**Task description**
Repeat every record below exactly, leaving out the pictures.

**Data excerpts**
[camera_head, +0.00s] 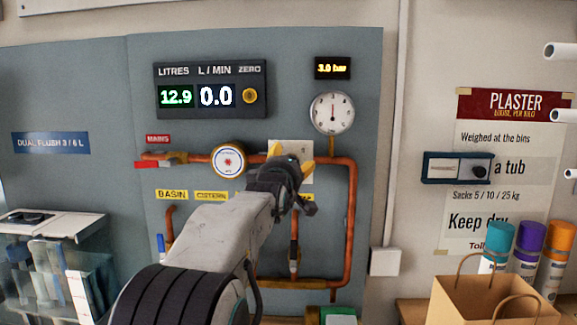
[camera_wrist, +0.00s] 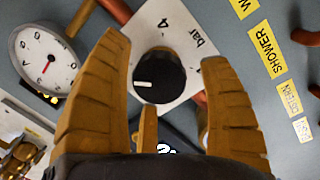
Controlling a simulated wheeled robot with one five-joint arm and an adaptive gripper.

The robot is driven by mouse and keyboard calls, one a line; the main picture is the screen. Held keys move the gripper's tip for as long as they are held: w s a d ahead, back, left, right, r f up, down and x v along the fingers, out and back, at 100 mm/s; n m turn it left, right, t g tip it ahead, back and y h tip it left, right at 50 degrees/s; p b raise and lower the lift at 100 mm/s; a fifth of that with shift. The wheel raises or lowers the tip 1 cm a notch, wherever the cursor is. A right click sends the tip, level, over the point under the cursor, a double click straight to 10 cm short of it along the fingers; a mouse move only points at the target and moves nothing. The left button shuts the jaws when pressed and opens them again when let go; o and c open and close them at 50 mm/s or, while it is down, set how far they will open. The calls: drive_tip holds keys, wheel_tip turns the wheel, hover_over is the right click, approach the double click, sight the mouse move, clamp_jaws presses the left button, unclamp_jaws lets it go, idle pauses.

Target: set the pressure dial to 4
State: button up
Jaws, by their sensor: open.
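The pressure dial is a black knob (camera_wrist: 158,76) with a white mark that points left in the wrist view. It sits on a white plate (camera_wrist: 172,22) that reads "4" and "bar" above and right of the knob. My gripper (camera_wrist: 158,40) is open, with its yellow fingers on either side of the knob; I cannot tell if they touch it. In the head view my gripper (camera_head: 289,160) is in front of the plate (camera_head: 290,147) and hides the knob. The display (camera_head: 332,68) reads "3.0 bar". The round gauge (camera_head: 332,112) below it has its needle pointing up.
Copper pipes (camera_head: 352,215) run around the panel. A blue-and-white round meter (camera_head: 229,161) and a red valve handle (camera_head: 160,160) are left of my gripper. A flow display (camera_head: 210,88) is above. A paper bag (camera_head: 480,305) and spray cans (camera_head: 527,250) stand at lower right.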

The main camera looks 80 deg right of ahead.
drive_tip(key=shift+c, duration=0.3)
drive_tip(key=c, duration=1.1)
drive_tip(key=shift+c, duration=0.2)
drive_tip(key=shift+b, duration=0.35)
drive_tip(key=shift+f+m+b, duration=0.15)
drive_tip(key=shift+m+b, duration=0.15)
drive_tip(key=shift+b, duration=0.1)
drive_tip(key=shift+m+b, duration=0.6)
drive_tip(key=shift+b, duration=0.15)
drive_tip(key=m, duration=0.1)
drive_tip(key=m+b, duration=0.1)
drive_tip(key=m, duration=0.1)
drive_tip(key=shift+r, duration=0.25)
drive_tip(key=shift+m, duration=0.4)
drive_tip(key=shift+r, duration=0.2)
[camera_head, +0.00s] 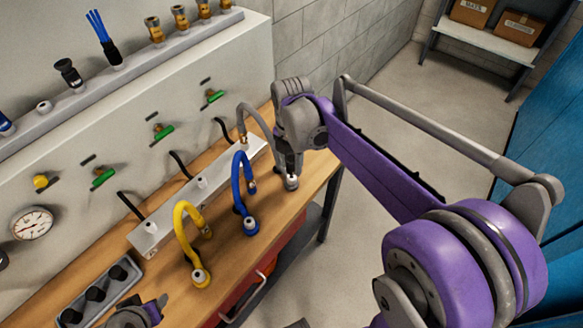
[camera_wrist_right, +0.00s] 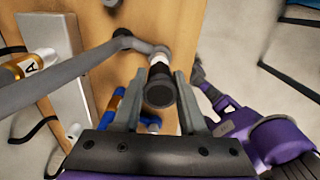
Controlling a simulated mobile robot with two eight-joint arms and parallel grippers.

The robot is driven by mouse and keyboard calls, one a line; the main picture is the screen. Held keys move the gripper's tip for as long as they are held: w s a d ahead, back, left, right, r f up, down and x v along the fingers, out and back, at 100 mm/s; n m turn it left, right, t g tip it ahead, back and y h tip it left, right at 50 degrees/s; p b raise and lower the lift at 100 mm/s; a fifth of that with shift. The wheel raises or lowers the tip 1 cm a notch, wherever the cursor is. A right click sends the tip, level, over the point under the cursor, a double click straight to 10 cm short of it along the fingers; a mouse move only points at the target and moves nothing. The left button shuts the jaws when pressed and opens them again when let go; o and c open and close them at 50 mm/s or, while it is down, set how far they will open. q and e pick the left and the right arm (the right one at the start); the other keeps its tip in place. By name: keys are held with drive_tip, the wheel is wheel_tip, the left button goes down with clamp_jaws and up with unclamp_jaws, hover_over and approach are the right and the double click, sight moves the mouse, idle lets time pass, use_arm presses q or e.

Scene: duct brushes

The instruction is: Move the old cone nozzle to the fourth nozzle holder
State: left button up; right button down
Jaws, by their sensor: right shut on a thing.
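My right gripper (camera_head: 289,166) is shut on the end piece of the grey hose (camera_head: 257,112), at the far end of the bench. In the right wrist view, the fingers (camera_wrist_right: 159,95) stand on either side of the black end piece (camera_wrist_right: 160,90). A metal tip (camera_head: 291,183) shows below the gripper. On the ledge stand a black flared nozzle (camera_head: 68,73), a blue brush (camera_head: 103,40) and several brass nozzles (camera_head: 154,30). A bare pale holder (camera_head: 44,106) is left of the black nozzle. My left gripper (camera_head: 132,316) shows only partly at the bottom edge; its fingers are unclear.
A yellow hose (camera_head: 181,222) and a blue hose (camera_head: 236,180) arch from the metal bracket (camera_head: 146,238) to the wooden bench (camera_head: 225,258). Green-handled valves (camera_head: 163,131) and a gauge (camera_head: 32,223) are on the panel. A grey block with black knobs (camera_head: 96,294) lies near.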

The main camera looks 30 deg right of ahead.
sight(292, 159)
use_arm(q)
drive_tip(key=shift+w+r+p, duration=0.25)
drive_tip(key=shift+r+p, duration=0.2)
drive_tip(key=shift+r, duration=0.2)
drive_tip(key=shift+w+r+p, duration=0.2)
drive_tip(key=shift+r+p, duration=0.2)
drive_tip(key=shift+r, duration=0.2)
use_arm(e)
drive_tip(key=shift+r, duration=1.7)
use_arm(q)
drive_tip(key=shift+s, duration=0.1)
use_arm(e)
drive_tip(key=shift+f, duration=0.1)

**Expected answer**
[camera_head, +0.00s] 
[camera_wrist, +0.00s] 
Controlling a simulated wheeled robot with one five-joint arm and an adaptive gripper.

The robot is driven by mouse and keyboard calls, one a line; the main picture is the screen. Held keys move the gripper's tip for as long as they are held: w s a d ahead, back, left, right, r f up, down and x v along the fingers, out and back, at 100 mm/s; n m turn it left, right, t g tip it ahead, back and y h tip it left, right at 50 degrees/s; p b raise and lower the lift at 100 mm/s; a fifth of that with shift. The wheel raises or lowers the tip 1 cm a notch, wherever the cursor is. A right click sends the tip, level, over the point under the cursor, a double click straight to 10 cm short of it along the fingers; a mouse move only points at the target and moves nothing. The left button shuts the jaws when pressed and opens them again when let go; o and c open and close them at 50 mm/s or, while it is down, set how far they will open. The calls: drive_tip holds keys, wheel_tip turns the wheel, hover_over is the right click, approach the double click, sight the mouse move, clamp_jaws presses the left button, unclamp_jaws lets it go, idle pauses.

Target: set the pressure dial to 4
State: button up
Jaws, by their sensor: open.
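The pressure dial is a black knob (camera_wrist: 158,76) with a white mark that points left in the wrist view. It sits on a white plate (camera_wrist: 172,22) that reads "4" and "bar" above and right of the knob. My gripper (camera_wrist: 158,40) is open, with its yellow fingers on either side of the knob; I cannot tell if they touch it. In the head view my gripper (camera_head: 289,160) is in front of the plate (camera_head: 290,147) and hides the knob. The display (camera_head: 332,68) reads "3.0 bar". The round gauge (camera_head: 332,112) below it has its needle pointing up.
Copper pipes (camera_head: 352,215) run around the panel. A blue-and-white round meter (camera_head: 229,161) and a red valve handle (camera_head: 160,160) are left of my gripper. A flow display (camera_head: 210,88) is above. A paper bag (camera_head: 480,305) and spray cans (camera_head: 527,250) stand at lower right.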

The main camera looks 80 deg right of ahead.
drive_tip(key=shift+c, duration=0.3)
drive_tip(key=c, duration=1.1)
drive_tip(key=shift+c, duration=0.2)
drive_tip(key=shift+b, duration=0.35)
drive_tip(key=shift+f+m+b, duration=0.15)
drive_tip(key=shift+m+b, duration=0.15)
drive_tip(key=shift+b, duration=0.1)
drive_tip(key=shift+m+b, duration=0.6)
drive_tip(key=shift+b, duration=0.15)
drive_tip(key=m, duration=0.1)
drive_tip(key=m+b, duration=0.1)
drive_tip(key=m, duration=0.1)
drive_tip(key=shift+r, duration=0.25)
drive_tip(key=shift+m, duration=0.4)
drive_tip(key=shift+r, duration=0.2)
[camera_head, +0.00s] 
[camera_wrist_right, +0.00s] 
Controlling a simulated mobile robot with two eight-joint arms and parallel grippers.

The robot is driven by mouse and keyboard calls, one a line; the main picture is the screen. Held keys move the gripper's tip for as long as they are held: w s a d ahead, back, left, right, r f up, down and x v along the fingers, out and back, at 100 mm/s; n m turn it left, right, t g tip it ahead, back and y h tip it left, right at 50 degrees/s; p b raise and lower the lift at 100 mm/s; a fifth of that with shift. The wheel raises or lowers the tip 1 cm a notch, wherever the cursor is. A right click sends the tip, level, over the point under the cursor, a double click straight to 10 cm short of it along the fingers; a mouse move only points at the target and moves nothing. The left button shuts the jaws when pressed and opens them again when let go; o and c open and close them at 50 mm/s or, while it is down, set how far they will open. q and e pick the left and the right arm (the right one at the start); the other keeps its tip in place. By name: keys are held with drive_tip, the wheel is wheel_tip, the left button goes down with clamp_jaws and up with unclamp_jaws, hover_over and approach are the right and the double click, sight moves the mouse, idle lets time pass, use_arm presses q or e.

Scene: duct brushes

The instruction is: Move the old cone nozzle to the fourth nozzle holder
State: left button up; right button down
Jaws, by their sensor: right shut on a thing.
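My right gripper (camera_head: 289,166) is shut on the end piece of the grey hose (camera_head: 257,112), at the far end of the bench. In the right wrist view, the fingers (camera_wrist_right: 159,95) stand on either side of the black end piece (camera_wrist_right: 160,90). A metal tip (camera_head: 291,183) shows below the gripper. On the ledge stand a black flared nozzle (camera_head: 68,73), a blue brush (camera_head: 103,40) and several brass nozzles (camera_head: 154,30). A bare pale holder (camera_head: 44,106) is left of the black nozzle. My left gripper (camera_head: 132,316) shows only partly at the bottom edge; its fingers are unclear.
A yellow hose (camera_head: 181,222) and a blue hose (camera_head: 236,180) arch from the metal bracket (camera_head: 146,238) to the wooden bench (camera_head: 225,258). Green-handled valves (camera_head: 163,131) and a gauge (camera_head: 32,223) are on the panel. A grey block with black knobs (camera_head: 96,294) lies near.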

The main camera looks 30 deg right of ahead.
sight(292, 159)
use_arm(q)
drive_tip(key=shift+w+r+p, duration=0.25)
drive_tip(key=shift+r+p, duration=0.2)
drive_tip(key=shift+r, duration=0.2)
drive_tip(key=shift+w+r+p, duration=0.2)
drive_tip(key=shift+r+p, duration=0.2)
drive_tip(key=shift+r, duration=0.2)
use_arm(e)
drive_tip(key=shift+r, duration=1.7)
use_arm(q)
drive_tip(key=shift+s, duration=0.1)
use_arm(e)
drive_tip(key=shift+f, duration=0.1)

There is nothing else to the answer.